If the number of deaths reaches 30 percent of the total harvest, the officials will call off the bear hunt. In this case, a press release will be issued by the Department of Environmental Protection giving hunters 24 hours to stop taking down bears. According to the statistics, the 562 specimens killed during the October hunting season represent a new record since 2010 when the Fish and Wildlife decided to organize one annual hunt.
The black bears have been protected by the Endangered Species Act for more than three decades. Their number plummeted in the 20th century due to massive hunting. However, in 2003, the FWS established that the black bear population recovered, so they were removed from the list. Also, the officials organized the first bear hunt after thirty years saying that it was necessary to prevent the conflicts between humans and bears.

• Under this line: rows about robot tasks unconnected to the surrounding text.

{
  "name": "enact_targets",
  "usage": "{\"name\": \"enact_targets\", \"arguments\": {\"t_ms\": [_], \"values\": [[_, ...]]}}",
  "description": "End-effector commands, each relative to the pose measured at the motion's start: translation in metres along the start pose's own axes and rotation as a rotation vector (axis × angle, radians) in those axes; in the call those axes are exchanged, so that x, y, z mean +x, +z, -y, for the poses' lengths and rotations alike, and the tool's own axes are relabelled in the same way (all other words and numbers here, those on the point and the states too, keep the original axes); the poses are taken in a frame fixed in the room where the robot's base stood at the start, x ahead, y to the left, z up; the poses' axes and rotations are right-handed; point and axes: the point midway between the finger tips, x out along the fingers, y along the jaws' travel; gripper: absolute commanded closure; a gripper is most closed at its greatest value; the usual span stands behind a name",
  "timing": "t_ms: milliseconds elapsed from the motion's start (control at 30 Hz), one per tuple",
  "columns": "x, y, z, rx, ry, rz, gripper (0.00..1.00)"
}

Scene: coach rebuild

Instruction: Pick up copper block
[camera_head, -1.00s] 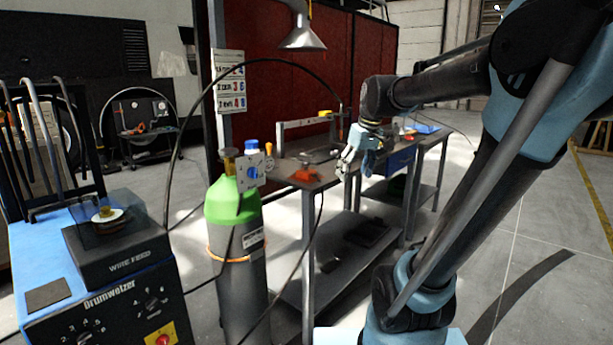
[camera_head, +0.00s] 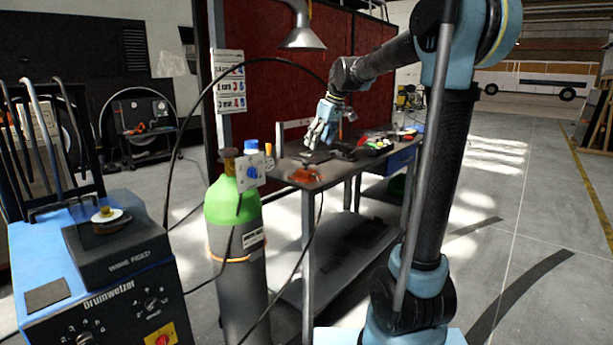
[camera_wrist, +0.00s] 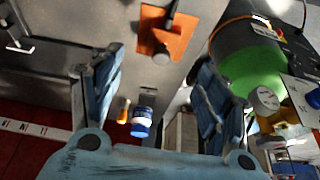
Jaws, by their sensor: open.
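My gripper (camera_head: 321,133) is over the far part of the metal workbench (camera_head: 330,182) in the head view, pointing down. In the wrist view its two blue fingers are wide apart, with nothing held between the tips (camera_wrist: 158,88). No thing is clearly recognisable as the copper block. An orange piece (camera_head: 305,175) lies near the front left corner of the bench, left of and nearer than my gripper. It also shows in the wrist view (camera_wrist: 182,42), beyond the fingertips, with a dark rod and a round knob on it. I cannot tell whether it is the block.
A green-topped gas cylinder (camera_head: 232,205) with a valve block stands at the bench's left end. A welding machine (camera_head: 110,285) is at the left. A lamp hood (camera_head: 302,35) hangs above the bench. Several small items (camera_head: 380,142) lie on the bench's right part.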

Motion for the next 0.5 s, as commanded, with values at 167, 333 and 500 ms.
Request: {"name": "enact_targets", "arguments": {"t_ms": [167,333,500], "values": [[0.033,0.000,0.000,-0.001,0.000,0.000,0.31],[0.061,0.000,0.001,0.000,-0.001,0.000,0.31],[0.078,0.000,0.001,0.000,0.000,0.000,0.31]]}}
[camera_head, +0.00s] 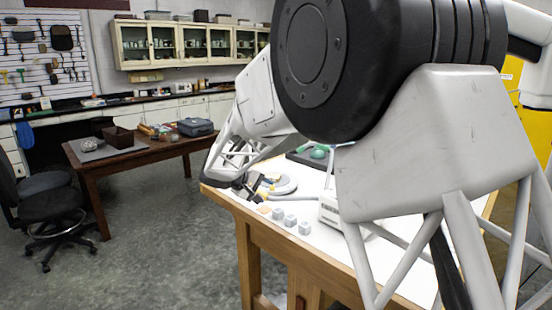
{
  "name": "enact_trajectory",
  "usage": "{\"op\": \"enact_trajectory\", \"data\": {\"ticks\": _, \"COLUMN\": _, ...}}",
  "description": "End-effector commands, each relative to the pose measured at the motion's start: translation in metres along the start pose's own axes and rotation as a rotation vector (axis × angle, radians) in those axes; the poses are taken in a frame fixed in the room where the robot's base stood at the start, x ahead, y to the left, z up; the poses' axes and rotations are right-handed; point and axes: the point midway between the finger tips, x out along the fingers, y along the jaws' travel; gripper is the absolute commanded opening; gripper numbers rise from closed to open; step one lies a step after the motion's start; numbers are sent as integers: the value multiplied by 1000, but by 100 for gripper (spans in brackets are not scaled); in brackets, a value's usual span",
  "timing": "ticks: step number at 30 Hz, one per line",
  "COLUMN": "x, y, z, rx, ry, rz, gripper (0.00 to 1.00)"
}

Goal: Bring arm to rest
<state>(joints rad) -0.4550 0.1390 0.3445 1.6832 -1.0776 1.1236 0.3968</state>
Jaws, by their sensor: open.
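My arm fills the middle and right of the view, with a large black joint and pale grey links. My gripper (247,191) is small and dark at the end of the arm, over the left part of the white-topped wooden table (325,244). It is open, and I see nothing held in it. Several small pale blocks (290,220) lie on the table, to the right of and nearer than the gripper. My arm hides much of the table.
A dark tray (303,157) with a green object (318,152) lies further back. A whitish box (331,212) stands partly hidden behind my arm. A brown table (150,156) with a toolbox (195,127) and a black chair (45,205) stand at left. The floor between the tables is clear.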

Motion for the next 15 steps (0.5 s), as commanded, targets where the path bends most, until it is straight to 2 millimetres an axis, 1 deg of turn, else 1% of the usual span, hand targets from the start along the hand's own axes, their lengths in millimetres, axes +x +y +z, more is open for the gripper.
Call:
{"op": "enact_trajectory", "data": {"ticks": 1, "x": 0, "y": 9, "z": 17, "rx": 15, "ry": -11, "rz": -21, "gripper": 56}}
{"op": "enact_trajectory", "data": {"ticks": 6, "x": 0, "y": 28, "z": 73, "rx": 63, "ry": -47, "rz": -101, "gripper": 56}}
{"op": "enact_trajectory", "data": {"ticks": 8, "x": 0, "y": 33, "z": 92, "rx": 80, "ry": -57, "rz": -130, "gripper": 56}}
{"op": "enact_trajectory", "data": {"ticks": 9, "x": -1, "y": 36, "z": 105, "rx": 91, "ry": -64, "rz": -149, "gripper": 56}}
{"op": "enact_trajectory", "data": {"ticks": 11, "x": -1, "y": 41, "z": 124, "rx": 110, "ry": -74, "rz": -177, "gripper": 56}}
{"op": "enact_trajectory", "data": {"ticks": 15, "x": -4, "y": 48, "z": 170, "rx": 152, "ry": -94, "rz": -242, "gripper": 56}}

As their numbers have increased, the bears need a larger habitat, thus increasing the risk of human-bear encounters. Even so, the conservationists underline that these facts are just an excuse for hunters to keep killing more bears every year.

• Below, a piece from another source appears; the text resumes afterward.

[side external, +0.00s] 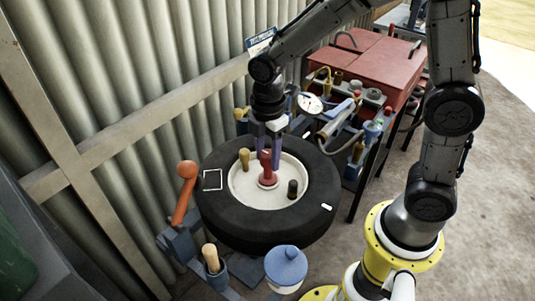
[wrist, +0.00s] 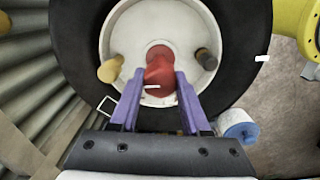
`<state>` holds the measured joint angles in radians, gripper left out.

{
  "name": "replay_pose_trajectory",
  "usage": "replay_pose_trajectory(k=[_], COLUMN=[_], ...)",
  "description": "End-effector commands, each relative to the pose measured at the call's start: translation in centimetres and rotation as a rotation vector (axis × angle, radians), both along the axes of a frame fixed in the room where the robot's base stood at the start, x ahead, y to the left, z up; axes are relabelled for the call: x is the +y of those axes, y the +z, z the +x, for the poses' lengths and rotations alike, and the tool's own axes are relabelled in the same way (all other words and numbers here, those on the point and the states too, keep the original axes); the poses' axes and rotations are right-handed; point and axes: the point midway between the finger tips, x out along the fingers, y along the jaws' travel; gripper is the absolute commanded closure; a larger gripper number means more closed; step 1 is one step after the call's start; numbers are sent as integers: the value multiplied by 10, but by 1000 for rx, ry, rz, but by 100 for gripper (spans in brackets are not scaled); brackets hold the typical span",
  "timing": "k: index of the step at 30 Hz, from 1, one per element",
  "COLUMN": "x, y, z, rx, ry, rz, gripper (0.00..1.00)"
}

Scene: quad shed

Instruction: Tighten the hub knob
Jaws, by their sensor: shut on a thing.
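The hub knob (side external: 267,168) is red and stands upright at the middle of the white wheel hub (side external: 243,190). The hub sits inside a black tyre (side external: 240,228) that lies flat. My gripper (side external: 268,153) comes down from above with its purple fingers on either side of the knob. In the wrist view, the fingers of my gripper (wrist: 160,80) are shut on the red knob (wrist: 160,62), which has a white mark on its near side. The knob's sides are partly hidden by the fingers.
On the hub, a tan knob (side external: 244,158) stands left and a black one (side external: 292,188) right. An orange-handled lever (side external: 184,190) rises left of the tyre. A blue-lidded pot (side external: 286,268) stands in front. A gauge (side external: 310,103) and hoses crowd behind, near a red cabinet (side external: 375,62).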

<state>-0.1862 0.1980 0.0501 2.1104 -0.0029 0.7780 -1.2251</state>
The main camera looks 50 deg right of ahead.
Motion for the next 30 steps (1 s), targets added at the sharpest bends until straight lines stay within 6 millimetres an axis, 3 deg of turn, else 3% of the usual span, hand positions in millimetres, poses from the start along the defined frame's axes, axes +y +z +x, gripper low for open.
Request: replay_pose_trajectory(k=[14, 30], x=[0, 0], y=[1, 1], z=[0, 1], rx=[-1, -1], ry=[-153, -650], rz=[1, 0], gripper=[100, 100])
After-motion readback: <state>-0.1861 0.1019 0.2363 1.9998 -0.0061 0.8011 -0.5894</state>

Also, animal rights activists labeled the hunting season as inhumane. Based on the latest reports from the FWS, a bear named “Pedals” was most likely killed during the October bear hunt.
The bear was widely popular on social media thanks to his unusual bipedal gait. Many conservationists and almost everyone who loved Pedals were outraged after hearing that he was most likely killed.
The bear was last seen on a YouTube video in June. Although the DEP posted several pictures with the bear’s carcass, the officials couldn’t say for sure if the dead animal was indeed Pedals because he was never tagged.
According to Janine Motta from the Bear Education and Resource Program, Pedals’ death has motivated conservationists and animal rights activists even more to continue their protests against the annual bear hunt.